1.2 bestemmingsplan:
de geometrisch bepaalde planobjecten met de bijbehorende regels en de daarbij behorende bijlagen.
De overige begrippen in alfabetische volgorde:
1.3 aanduiding:
een geometrisch bepaald vlak of figuur, waarmee gronden zijn aangeduid, waar ingevolge de regels
regels worden gesteld ten aanzien van het gebruik en/of het bebouwen van deze gronden.
1.4 aanduidingsgrens:
de grens van een aanduiding indien het een vlak betreft.
1.5 aan- of uitbouw:
een gebouw dat als afzonderlijke ruimte is gebouwd aan een hoofdgebouw waarmee het in directe
verbinding staat, welk gebouw onderscheiden kan worden van het hoofdgebouw en dat in
architectonisch opzicht ondergeschikt is aan het hoofdgebouw.
1.6 archeologisch deskundige:
de regionaal archeoloog of een andere door het college van burgemeester en wethouders aan te
wijzen deskundige op het gebied van de archeologische monumentenzorg.
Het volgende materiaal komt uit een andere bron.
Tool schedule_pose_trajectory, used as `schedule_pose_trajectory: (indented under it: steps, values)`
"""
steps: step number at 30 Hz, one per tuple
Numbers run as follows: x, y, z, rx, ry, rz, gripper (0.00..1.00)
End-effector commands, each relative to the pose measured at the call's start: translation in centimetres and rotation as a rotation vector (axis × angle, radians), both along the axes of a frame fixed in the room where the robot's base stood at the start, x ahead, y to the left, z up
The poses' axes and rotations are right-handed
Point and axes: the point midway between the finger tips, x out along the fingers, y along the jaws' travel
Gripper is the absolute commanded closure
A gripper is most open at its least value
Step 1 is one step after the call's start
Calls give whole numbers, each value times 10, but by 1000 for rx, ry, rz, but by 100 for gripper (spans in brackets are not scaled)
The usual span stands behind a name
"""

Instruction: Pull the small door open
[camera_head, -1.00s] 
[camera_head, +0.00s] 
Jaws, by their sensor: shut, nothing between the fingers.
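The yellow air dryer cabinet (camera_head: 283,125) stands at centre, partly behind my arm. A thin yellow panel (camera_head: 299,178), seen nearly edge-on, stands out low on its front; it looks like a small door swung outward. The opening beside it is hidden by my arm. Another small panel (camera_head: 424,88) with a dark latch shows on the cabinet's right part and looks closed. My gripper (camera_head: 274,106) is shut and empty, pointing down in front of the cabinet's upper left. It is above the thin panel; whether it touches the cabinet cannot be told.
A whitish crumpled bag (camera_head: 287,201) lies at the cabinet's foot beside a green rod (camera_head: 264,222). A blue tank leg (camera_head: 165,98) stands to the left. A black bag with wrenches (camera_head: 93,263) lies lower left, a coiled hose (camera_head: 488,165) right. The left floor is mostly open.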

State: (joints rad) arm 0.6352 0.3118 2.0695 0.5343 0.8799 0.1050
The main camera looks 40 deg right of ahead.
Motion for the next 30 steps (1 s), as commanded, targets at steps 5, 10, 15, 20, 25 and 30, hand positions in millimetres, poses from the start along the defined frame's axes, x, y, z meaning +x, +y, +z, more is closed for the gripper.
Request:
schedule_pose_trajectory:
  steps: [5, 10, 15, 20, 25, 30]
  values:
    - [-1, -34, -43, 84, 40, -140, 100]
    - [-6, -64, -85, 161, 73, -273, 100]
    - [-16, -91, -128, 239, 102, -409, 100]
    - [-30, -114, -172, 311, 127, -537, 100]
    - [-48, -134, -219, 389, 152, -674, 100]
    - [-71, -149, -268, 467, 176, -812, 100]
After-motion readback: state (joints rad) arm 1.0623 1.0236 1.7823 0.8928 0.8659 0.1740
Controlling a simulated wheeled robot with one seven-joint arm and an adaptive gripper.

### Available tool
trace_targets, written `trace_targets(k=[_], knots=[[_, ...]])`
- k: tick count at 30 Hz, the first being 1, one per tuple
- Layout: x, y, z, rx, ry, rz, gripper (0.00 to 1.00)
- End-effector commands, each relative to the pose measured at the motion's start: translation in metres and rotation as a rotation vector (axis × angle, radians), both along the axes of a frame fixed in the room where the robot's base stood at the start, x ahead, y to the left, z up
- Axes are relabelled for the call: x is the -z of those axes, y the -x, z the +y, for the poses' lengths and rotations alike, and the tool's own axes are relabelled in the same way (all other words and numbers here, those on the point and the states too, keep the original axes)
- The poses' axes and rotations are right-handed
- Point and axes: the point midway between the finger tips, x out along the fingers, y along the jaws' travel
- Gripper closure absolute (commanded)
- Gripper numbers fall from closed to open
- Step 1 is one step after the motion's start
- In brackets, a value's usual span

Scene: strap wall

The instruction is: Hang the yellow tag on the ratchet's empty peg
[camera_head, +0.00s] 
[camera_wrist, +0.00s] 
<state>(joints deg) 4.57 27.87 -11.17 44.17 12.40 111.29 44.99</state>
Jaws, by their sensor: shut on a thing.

1.7 archeologisch onderzoek:
het verrichten van werkzaamheden met als doel het verzamelen van kennis en wetenschap van
bekende of verwachte overblijfselen van menselijke aanwezigheid of activiteiten uit het verleden.
1.8 archeologische verwachting:
de aan een gebied toegekende verwachting in verband met de kans op het voorkomen van
archeologische sporen en relicten.
1.9 archeologische waarde:
de aan een gebied toegekende waarde in verband met de in dat gebied aanwezige archeologische
sporen en relicten.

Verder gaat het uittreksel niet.